Biography provided courtesy of Dr. Linda Strong-Leek, friend and director of the bell hooks Institute

This exhibition is presented in partnership with the bell hooks Institute at Berea College in Berea, Kentucky. There will be an official relaunch of the bell hooks Institute this fall, during the week of September 21-25, with guest speakers each day, culminating in a celebration of bell’s life on September 25 (which would have been her 74th birthday).

About the Curators

E. Gale Greenlee (she/her) is a Black feminist legacy keeper, a writer-educator, and independent children’s literature and Black Girlhood Studies scholar. Born in Greensboro, North Carolina, her maternal roots lie in rural South Carolina and her paternal roots go six generations deep in the Swannanoa Valley of Western North Carolina. She holds a B.A. in Journalism and Mass Communication from the University of North Carolina at Chapel Hill, an M.A. in Africana Women’s Studies from Clark Atlanta University, and a doctorate in African American literature from The University of North Carolina at Chapel Hill. Her research sits at the intersection of Black and Latinx girlhood studies, critical geography, and children’s and young adult literature. She is the author of “A Blueprint for Black Girlhood: bell hooks’s Homemade Love” and “The Archive that bell Built.” Gale co-curated the installation in the bell hooks center and co-organized the Inaugural bell hooks Symposium, held in 2023 at Berea College.

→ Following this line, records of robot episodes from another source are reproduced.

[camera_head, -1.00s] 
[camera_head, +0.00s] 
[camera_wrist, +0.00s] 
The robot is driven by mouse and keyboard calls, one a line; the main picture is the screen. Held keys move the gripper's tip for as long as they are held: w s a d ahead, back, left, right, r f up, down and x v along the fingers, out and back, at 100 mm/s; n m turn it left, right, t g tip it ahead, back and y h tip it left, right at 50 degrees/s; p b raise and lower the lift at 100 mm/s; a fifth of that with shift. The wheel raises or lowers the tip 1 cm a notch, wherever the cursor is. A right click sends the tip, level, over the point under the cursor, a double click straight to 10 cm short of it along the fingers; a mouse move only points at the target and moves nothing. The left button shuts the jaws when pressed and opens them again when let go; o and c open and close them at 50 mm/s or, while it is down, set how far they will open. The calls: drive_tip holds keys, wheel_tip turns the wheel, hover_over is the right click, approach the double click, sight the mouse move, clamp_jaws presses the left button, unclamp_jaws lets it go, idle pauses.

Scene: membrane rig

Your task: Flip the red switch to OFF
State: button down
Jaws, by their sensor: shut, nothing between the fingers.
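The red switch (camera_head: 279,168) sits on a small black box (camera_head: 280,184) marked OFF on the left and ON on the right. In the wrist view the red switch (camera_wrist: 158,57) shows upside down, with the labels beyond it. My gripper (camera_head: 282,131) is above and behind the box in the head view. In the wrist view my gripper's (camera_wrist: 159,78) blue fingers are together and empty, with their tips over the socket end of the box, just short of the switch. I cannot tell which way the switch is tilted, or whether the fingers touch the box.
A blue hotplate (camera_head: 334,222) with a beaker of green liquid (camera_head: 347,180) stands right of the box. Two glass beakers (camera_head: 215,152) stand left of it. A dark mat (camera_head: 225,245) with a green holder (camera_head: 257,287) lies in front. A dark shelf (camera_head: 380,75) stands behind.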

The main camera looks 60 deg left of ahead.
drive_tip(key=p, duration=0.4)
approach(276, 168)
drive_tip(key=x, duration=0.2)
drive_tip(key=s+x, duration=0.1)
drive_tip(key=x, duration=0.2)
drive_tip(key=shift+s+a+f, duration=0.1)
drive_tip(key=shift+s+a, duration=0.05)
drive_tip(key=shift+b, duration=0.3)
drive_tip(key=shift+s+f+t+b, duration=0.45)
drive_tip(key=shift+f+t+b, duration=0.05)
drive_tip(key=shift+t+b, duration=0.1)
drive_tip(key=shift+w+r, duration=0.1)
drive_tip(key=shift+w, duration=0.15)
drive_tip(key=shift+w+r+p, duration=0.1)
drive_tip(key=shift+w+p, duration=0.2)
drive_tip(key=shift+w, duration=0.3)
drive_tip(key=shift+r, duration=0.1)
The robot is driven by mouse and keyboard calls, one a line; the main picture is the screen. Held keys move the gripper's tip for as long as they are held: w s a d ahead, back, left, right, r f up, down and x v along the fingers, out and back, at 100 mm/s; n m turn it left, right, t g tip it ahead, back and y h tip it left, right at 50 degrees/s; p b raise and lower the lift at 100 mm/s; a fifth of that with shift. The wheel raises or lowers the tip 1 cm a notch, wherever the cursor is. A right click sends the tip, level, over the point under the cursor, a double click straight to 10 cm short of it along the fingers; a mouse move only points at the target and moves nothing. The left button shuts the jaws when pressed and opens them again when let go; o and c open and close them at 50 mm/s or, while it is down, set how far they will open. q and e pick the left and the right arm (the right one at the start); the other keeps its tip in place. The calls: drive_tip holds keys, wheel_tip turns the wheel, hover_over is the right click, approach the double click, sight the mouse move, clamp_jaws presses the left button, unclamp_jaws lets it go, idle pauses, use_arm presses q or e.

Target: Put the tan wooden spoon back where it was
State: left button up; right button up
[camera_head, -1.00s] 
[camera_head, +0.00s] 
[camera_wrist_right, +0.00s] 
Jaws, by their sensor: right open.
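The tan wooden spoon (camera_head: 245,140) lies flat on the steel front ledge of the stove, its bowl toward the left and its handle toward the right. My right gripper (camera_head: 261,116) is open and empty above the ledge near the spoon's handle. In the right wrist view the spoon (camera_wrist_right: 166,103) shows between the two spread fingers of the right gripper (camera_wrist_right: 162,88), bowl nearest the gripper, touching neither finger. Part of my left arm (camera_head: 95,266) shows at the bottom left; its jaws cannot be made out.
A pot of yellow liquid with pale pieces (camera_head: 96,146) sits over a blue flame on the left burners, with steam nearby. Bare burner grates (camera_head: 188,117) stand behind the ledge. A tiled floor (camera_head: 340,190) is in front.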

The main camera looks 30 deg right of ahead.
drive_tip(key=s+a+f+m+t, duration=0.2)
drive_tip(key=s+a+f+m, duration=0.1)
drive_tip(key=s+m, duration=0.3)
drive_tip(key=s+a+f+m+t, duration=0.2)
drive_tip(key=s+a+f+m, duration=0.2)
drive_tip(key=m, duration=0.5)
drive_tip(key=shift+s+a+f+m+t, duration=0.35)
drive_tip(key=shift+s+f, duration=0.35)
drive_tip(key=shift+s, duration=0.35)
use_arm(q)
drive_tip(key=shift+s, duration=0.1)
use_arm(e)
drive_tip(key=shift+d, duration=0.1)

shauna caldwell (she/her) is a white Appalachian artist, educator, curator, and scholar rooted in her hometown of Boone, North Carolina. She uses multimedia and photographic processes to honor land, familial connections, sacred relationships, and transformation. Through her practice, she explores collaborative opportunities for the expansion of Appalachian placemaking and liberatory feminist belonging through the arts and loving community. caldwell received BFAs in both Studio Art and Art Education, and an M.A. in Appalachian Studies and Non-Profit Administration at Appalachian State University. She has exhibited her work locally, nationally, and internationally.